At the beginning of August, the two brothers, departed from Grats on a private train compartment, which cost only two Crowns, and headed for Trieste (Kivland, 2008). Upon their arrival, they met up with a local businessman, who was an acquaintance of Alexander. He prevented them from visiting Corfu due to a heat wave and suggested that they visit Athens instead, as Lloyds performed regular and convenient routes there. At first, they were troubled and very skeptical about this destination change. However, after the Greek Consul reassured them about their travel documents, they booked their trip to Athens without a second thought, as soon as the Lloyds’ ticket office opened.
On the deck of the ship, Freud recognized Dörpfeld, a professor of Classical Archeology who worked alongside Schliemann in Troy’s excavations. Freud looked at the professor with admiration however he avoided talking to him because he was embarrassed. Freud’s passion for archeology is widely known and he often referred to psychoanalysis as the archeology of the soul. Freud was also a passionate collector and possessed more than 2,500 objects of ancient civilizations.
Lloyds’ scheduled route from Brindisi to Constantinople included stops at Patras, Corfu and Piraeus. On August 29th 1904, the Freud brothers embarked on the steamer “Uranus” from Trieste. They had a three-hour stop at Corfu and then headed for Piraeus, avoiding the Isthmus of Corinth, thus sailing around the Peloponnese.

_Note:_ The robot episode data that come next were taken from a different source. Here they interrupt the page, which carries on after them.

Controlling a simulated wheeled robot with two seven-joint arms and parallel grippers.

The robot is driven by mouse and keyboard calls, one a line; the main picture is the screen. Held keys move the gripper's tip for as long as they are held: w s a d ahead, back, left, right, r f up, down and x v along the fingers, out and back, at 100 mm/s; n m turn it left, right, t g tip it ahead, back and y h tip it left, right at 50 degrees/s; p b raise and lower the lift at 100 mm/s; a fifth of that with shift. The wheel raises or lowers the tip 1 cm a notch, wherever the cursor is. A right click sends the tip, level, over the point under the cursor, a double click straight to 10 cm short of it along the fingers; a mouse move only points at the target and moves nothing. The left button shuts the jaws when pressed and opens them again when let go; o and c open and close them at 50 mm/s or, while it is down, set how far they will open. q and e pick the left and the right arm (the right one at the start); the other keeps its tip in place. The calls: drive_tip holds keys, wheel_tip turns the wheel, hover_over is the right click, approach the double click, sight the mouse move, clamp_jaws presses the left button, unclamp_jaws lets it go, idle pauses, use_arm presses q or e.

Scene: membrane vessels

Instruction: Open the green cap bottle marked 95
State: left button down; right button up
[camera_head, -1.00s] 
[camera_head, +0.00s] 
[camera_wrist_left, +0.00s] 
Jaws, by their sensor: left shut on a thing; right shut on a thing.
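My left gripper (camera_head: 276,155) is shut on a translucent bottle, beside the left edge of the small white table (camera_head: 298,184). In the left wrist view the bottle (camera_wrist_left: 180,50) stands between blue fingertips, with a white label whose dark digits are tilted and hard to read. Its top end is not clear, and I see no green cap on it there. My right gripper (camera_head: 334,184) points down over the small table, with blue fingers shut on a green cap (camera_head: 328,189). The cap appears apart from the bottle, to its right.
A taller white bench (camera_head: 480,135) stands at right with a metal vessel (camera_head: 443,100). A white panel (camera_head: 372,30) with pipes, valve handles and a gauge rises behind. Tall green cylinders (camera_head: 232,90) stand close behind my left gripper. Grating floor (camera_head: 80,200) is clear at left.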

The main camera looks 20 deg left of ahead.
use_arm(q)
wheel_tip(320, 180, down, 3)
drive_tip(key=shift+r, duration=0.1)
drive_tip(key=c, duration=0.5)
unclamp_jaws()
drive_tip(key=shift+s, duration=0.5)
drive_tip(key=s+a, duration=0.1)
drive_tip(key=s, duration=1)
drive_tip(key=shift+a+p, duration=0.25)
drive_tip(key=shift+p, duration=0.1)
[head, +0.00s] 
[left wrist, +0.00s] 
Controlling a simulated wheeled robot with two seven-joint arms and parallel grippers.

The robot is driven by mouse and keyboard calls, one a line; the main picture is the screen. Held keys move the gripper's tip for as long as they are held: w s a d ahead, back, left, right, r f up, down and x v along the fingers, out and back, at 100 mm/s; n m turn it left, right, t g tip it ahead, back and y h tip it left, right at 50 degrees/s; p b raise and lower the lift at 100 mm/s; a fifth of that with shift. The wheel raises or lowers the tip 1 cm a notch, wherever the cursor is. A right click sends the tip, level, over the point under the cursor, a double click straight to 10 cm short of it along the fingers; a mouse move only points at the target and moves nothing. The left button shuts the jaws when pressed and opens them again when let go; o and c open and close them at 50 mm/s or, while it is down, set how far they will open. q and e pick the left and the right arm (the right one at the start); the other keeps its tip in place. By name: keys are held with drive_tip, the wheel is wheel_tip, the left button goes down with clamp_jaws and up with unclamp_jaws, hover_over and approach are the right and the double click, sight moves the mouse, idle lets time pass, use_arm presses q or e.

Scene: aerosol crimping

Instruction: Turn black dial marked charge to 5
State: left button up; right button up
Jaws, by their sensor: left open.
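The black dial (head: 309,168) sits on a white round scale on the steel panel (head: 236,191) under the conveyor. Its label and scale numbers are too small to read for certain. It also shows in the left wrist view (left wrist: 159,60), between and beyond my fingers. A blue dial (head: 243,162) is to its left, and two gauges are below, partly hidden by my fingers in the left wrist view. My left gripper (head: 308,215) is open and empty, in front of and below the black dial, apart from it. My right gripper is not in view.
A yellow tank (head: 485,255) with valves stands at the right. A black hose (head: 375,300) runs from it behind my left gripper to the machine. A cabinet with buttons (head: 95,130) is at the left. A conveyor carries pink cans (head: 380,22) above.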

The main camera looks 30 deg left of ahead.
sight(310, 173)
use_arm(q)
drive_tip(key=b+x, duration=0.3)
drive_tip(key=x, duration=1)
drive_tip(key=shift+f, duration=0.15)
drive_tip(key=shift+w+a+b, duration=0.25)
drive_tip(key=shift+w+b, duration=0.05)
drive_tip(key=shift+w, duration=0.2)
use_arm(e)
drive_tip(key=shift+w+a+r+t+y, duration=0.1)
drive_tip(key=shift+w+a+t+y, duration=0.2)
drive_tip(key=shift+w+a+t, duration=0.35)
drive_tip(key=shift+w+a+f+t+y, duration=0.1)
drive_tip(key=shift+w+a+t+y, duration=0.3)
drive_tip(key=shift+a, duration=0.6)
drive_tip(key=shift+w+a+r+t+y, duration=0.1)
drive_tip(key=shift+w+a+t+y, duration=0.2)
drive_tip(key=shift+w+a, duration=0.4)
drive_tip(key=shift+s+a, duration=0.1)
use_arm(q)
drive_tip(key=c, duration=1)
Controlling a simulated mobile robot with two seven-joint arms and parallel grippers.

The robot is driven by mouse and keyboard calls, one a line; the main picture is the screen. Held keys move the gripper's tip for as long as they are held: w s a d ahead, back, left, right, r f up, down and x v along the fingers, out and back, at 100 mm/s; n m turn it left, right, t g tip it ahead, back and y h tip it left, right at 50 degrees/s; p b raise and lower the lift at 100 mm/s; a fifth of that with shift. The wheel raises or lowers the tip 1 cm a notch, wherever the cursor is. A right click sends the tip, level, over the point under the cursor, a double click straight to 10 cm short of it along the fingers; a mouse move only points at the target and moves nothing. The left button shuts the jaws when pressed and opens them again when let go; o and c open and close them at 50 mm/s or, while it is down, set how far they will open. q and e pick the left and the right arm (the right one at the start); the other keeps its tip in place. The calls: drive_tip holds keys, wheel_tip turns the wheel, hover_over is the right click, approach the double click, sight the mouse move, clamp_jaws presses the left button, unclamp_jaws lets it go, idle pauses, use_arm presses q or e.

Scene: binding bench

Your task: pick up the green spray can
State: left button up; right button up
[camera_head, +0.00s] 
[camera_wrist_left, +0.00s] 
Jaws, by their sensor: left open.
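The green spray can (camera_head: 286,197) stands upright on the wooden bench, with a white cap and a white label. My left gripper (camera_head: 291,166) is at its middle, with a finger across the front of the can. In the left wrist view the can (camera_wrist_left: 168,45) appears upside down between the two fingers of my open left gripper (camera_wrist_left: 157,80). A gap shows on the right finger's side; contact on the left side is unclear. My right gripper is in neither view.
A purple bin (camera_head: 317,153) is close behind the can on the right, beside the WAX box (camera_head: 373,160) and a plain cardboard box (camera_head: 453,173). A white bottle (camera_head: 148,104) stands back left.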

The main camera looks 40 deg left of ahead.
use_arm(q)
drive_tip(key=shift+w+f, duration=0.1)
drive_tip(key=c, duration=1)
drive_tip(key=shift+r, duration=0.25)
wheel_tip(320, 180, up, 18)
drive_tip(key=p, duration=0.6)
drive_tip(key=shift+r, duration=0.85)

At noon of September 3rd 1904, they arrived in Athens where they stayed for three days. On September 6th, they departed by train to Corinth, the city where Oedipus grew up, and from there they continued to Patras. At 10pm, on the same evening they left for Trieste following the same route back.
When they arrived in Athens on the 3rd of September, they lodged on the first floor of the Athena Hotel, in room 31. They visited Thissio, had coffee and then walked up to the Acropolis. While there, a heavy rain forced them to find shelter in the entrance hall of the museum and because it was closed they enjoyed the view from the rock. Freud writes to his wife, Martha, “I wore my best shirt and went up the hill of the Acropolis for two hours on September 3rd and for the whole day on September 4th“. Freud is excited by the view from the Acropolis and writes to his student and friend Marie Bonaparte that “the Acropolis columns with their amber colour, are the finest I have ever seen in my life” (Freud, 1936).
Freud’s experience on the Acropolis was so intense that it often recurred in his thoughts, but he managed to write about it only after many years. Initially, he confided about the incident in a letter to C. Jung on April 16th 1909. Eventually, 32 years later and merely three years before his death on September 23rd 1939, he extensively described what he experienced in a letter he sent to his friend, French writer Romain Roland. This letter was sent as a gift to Roland on the occasion of his 70th birthday and was titled “A Disturbance of Memory on the Acropolis” (Freud, 1936).
During his visit to the Acropolis, Freud experienced an intense psychical situation that he called “disturbance of memory “. It was as if he could not believe that this monument, for which he had read so much from an early age, actually existed. In particular, he exclaimed, “So all this really does exist, just as we learnt at school!” He wrote that “the Acropolis surpasses everything I have seen or imagined” and continues by saying that “Alex is sitting on the marble throne which definitely belonged to an Athenian Lord, next to a Pheidian horse. The view from the Acropolis Castle is also wonderful “(Freud, 1936).
Through this letter, Freud attempts to make a self-analysis and refers to the journey to Athens as an object of desire combined with guilt. From an early age he dreamed of traveling abroad and escaping the narrow limits, constraints and poverty of the family environment in which he grew up. At the same time, he felt guilty, because the trip to Athens meant that he had overcome his father, a trader without high school education and without the slightest interest in those places. Thus, for Freud, the rise to the Acropolis was the confirmation that he had exceeded his father, something that a son was not allowed to do.